For the longest time, I have prided myself on my almost total apathy for professional sports. The one sport I get up for is college football, and everything that is good about it (the rivalries, the traditions, stadiums packed with 80-100,000 fans) does not exist in the NFL. The NBA? Basketball in general just doesn’t do it for me. The excess of wannabe rappers doesn’t help either. Case in point: San Antonio Spur Tony Parker has started calling himself “Tony Pizzle” in promotion of his own rap album. That isn’t even the funny part. His album will be in French. How about hockey? Any sport with that much fighting must be cool, right? Wrong. Any sport that divides its games into three periods, counts assists as points and allows games to end in a tie is suspect. Plus, did anyone outside of Canada care that there was no hockey season last year? Speaking of fighting, I would rather watch paint dry than watch a boxing match. As for America’s Past Time, baseball – wake me up in September and maybe I’ll care.
Now, this isn’t to say I don’t like sports at all. I watch my fair share of SportsCenter and I even have a subscription to ESPN The Magazine. For reasons that aren’t worth explaining, I’m a rabid follower of the America’s Cup. I will also admit to being one of the worst cases of a fair-weather fan.
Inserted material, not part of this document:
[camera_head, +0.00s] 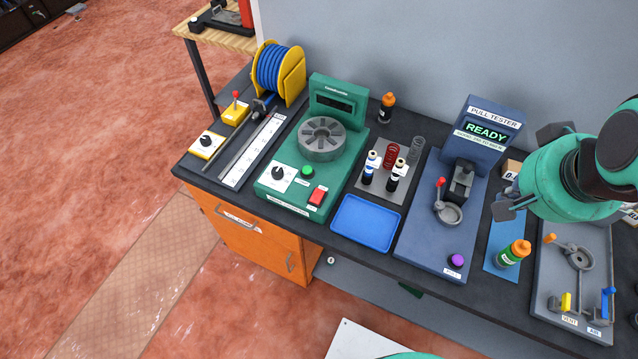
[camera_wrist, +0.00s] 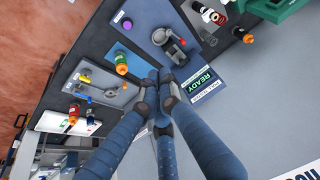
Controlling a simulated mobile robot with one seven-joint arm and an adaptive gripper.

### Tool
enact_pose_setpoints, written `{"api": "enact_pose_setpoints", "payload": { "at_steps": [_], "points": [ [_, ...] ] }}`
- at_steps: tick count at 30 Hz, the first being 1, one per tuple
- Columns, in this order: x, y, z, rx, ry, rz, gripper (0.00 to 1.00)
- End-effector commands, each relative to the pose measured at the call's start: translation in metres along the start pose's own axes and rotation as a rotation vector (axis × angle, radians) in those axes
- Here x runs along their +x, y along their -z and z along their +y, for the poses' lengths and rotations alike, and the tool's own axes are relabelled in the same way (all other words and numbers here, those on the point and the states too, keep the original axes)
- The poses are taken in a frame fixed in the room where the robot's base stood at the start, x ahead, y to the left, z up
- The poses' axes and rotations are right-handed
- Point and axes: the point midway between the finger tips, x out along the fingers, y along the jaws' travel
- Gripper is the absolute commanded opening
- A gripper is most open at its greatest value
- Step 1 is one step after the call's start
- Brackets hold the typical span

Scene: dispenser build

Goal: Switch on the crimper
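The crimper appears to be the green machine (camera_head: 300,180) left of centre on the bench. It has a grey slotted round head (camera_head: 321,139), a black knob on a white dial (camera_head: 278,173), a green button (camera_head: 308,172) and a red rocker switch (camera_head: 318,195). Its upright display (camera_head: 334,101) is dark. My gripper (camera_head: 530,170) is at the right, above the bench beyond the pull tester, well away from the crimper. Its fingers look spread and empty in the head view. In the wrist view a green machine edge (camera_wrist: 275,8) shows at the top right.
The blue pull tester (camera_head: 440,220) reads READY and stands between the crimper and my gripper. A blue tray (camera_head: 366,223), a grey rack with bottles (camera_head: 390,170), an orange-capped bottle (camera_head: 513,253) and a cable reel (camera_head: 279,72) also stand on the bench. A grey wall (camera_head: 420,50) is behind.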

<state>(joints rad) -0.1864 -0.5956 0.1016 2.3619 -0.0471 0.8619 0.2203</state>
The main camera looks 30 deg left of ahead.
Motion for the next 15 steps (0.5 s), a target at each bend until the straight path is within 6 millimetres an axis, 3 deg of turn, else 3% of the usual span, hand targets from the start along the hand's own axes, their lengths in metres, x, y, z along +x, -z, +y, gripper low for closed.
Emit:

Come September and the Dodgers may make the playoffs? I’ll watch. A miracle happens and the Redskins stop sucking? Go Skins. I even paid attention when the Spurs started to win championships a few years ago, but only because I’m from San Antonio. My worst offense is this year’s NCAA Men’s Basketball Tournament, an event that usually causes me to reach for the snooze bar. But since Texas A&M is ranked sixth in the country and looking to be a #2 seed, I’m watching games and dissecting RPI like everyone else. So I admit it, I’m that guy.
There is one thing that I don’t have to admit, nor will I ever. And that is playing any sort of fantasy anything. The situation has grown worse over the years and I don’t get it. ESPN actually devotes airtime to talking heads to tell people who to draft and who to “start” that week. The most recent issue of The Magazine includes 35 pages dedicated to fantasy baseball. Every position rank-ordered and how much you should pay for them ($4 for 2B Luis Castillo: “picking him is like ordering salmon in a nice restaurant: guaranteed to be good, not likely to be great”.)
Last year I actually witnessed a room full of grown men, shielding their notebooks, scouting reports and draft strategies from wandering eyes, go through their NFL fantasy draft. After about an hour and only being halfway through round two, I came to the following realization: playing fantasy sports is one very small step removed from playing Dungeons and Dragons. The guy declaring all the league rules and making sure the drafts goes smoothly? He’s the Dungeon Master. All those silly fantasy guide books that take up an entire shelf at the Barnes & Noble magazine rack? D&D Player Handbook and Sorcery Guide, Volumes I-III. Checking all of your “players” stats on the Internet after the big games? You might as well be sorting your “Magic: The Gathering” playing cards.
I enjoy reading Bill Simmons - he’s an excellent writer with a sarcastic flair that I admire. He also “fields” numerous fantasy teams and his wife’s sentiments on the matter are spot on:
This week, I noticed playoff baseball started, so I asked Bill, “What happened with the League of Dorks?” Bill said they won first prize. He didn’t even seem happy about it. He was just relieved that they didn’t lose. Then he said he’s having a celebratory lunch with Hench next week. I said they should order a bottle of fake champagne and fake pour it on each other. I hate the League of Dorks.
What motivates otherwise smart people to shift into Nerd Overdrive? Has professional sports team GM rocketed up the Walter Mitty standings? It can’t be a case of “I-could-be-a-coach” because fantasy players don’t do any actual, you know, coaching. Other than figuring out the “starting lineup” for their “team”, what other decisions are being made here? What is the friggin’ point in all of this? Sticking it to your nerd buddy on Monday because your team scored more points than his? To set up some brilliant mid-season trade to ditch your up-and-comer who turned out to actually suck for some other player who sucks a little less? What is the signing bonus for a trade like that, a bag of Doritos and access to your buddy’s Battlestar Galactica DVD collection? If you are into this sort of thing, best of luck to you. Just don’t misplace your set of twenty-sided dice. Determining hit points (or homeruns) is tough without those things.